To be honest, you’re unlikely to see this among wireless speakers – none of the models on our list or actually compatible with it. But this is changing, and you should expect to see a few popping onto the list in the near future. For the time being, it’s worth knowing that it exists. And on that note…
Here’s a question for you. Assuming you have an existing home theater system, what’s to stop you dispensing with all those horrible speaker wires, and simply integrating wireless speakers into a 5.1 or 7.1 setup? As surround/satellite speakers, for example?
The answer is, nothing – as long as you can get the speakers to talk to your A/V receiver. That’s easier said than done, mostly because different manufacturers often don’t like talking to each other. While you could use a software solution like WiSA, a much easier way to do things is actually to invest in dedicated wireless home theater speakers from the manufacturers themselves – from people like Klipsch, axiim and Enclave.
If you do want to give this a try with some of the speakers on this list, the easiest way to do it would be to connect multiple pairs of Denon Heos 1 speakers to something like a Denon or Marantz receiver, which are already set up to work with them. Doing it any other way – using a bridge to connect the receiver to the speakers, for example – isn’t guaranteed to work, on the steps for doing so are a little beyond what we’re trying to do here. We also do need to point out that the wireless speakers on this list, outside of the Heos, aren’t really designed to be home theater speakers. Still, if you want to try, there’s very little to stop you!
The most annoying thing about wireless speakers? Getting them to pair with your phone. It’s easy enough over Wi-Fi, but sometimes, no matter how hard you try, the Bluetooth just won’t work. That’s where Near Field Communication (NFC) comes in.

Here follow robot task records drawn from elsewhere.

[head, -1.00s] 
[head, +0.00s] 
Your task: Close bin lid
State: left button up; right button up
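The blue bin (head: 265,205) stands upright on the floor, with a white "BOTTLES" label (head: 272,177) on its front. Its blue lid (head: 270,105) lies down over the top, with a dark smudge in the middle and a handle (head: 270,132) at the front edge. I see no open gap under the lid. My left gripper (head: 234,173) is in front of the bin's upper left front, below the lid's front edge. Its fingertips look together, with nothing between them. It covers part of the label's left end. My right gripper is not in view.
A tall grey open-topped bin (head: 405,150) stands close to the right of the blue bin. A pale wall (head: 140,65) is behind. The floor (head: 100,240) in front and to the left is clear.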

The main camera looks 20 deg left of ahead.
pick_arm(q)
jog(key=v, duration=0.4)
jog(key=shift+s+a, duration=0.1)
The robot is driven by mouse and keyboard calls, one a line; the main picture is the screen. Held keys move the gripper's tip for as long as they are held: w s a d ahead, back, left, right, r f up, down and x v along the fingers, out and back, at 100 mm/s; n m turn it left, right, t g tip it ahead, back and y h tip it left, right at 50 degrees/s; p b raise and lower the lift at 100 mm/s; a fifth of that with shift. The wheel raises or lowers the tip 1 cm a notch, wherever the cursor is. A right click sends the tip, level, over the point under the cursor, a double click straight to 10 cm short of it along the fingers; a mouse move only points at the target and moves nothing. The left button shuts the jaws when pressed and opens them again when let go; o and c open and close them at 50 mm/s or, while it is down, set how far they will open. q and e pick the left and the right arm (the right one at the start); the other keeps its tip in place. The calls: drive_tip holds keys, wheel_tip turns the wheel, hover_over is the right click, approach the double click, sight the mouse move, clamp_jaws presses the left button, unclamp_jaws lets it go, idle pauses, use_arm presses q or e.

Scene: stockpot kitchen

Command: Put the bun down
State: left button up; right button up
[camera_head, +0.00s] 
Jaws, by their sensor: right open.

It’s a way for two devices to exchange data when held at close range – typically less than two inches. If you’ve ever used your debit card to pay for something by tapping it on a machine, you’ve used what’s known as passive NFC – your card can send details, telling the machine who’s buying the sixpack of beer, but it can’t receive details back. Things like smart phones have active NFC, meaning they can both send and receive data, and this is where things get interesting.
It’s not super widespread in the speaker market yet, and few models incorporate NFC. But when they do, it could be a game changer.
Simply holding your phone close to the speaker – like you been doing the entire time you been trying to pair with Bluetooth, in the vain hope that it will make the speaker more likely to recognise it – will connect the two devices. It’s a giant timesaver, and although it can be tricky to find a speaker with full NFC now, that’s not going to stay the same for long.
While this helpfully eliminates many of the speakers on the list, which are plugged into a mains socket, there are several that rely on battery power.
You might reasonably ask how reliable the manufacturer quoted hour range is; if it says 20 hours, are you really likely to get 20 hours of life out of it?
Short answer: no. Sorry. It’s obviously in a company’s best interests to provide a sizeable battery life figure, and so when they do their testing, they often do it in ideal conditions, with temperatures that are kind to the electronics and volume levels that don’t overly tax the battery. Chances are your listening conditions, while not drastically different, are still going to be suboptimal. There are a few exceptions – the Bose Soundlink Revolve+ has a 16 hour battery life when playing at a reasonable volume, and it’s pretty accurate – but you can generally whack a couple of hours off the stated battery life.
And in any case, even if the manufacturers were lying out the back teeth, most speakers would still have a battery life sufficient for all but the most hardcore of beachgoers. Our advice? Don’t worry too much about this one. You probably won’t have an issue with it.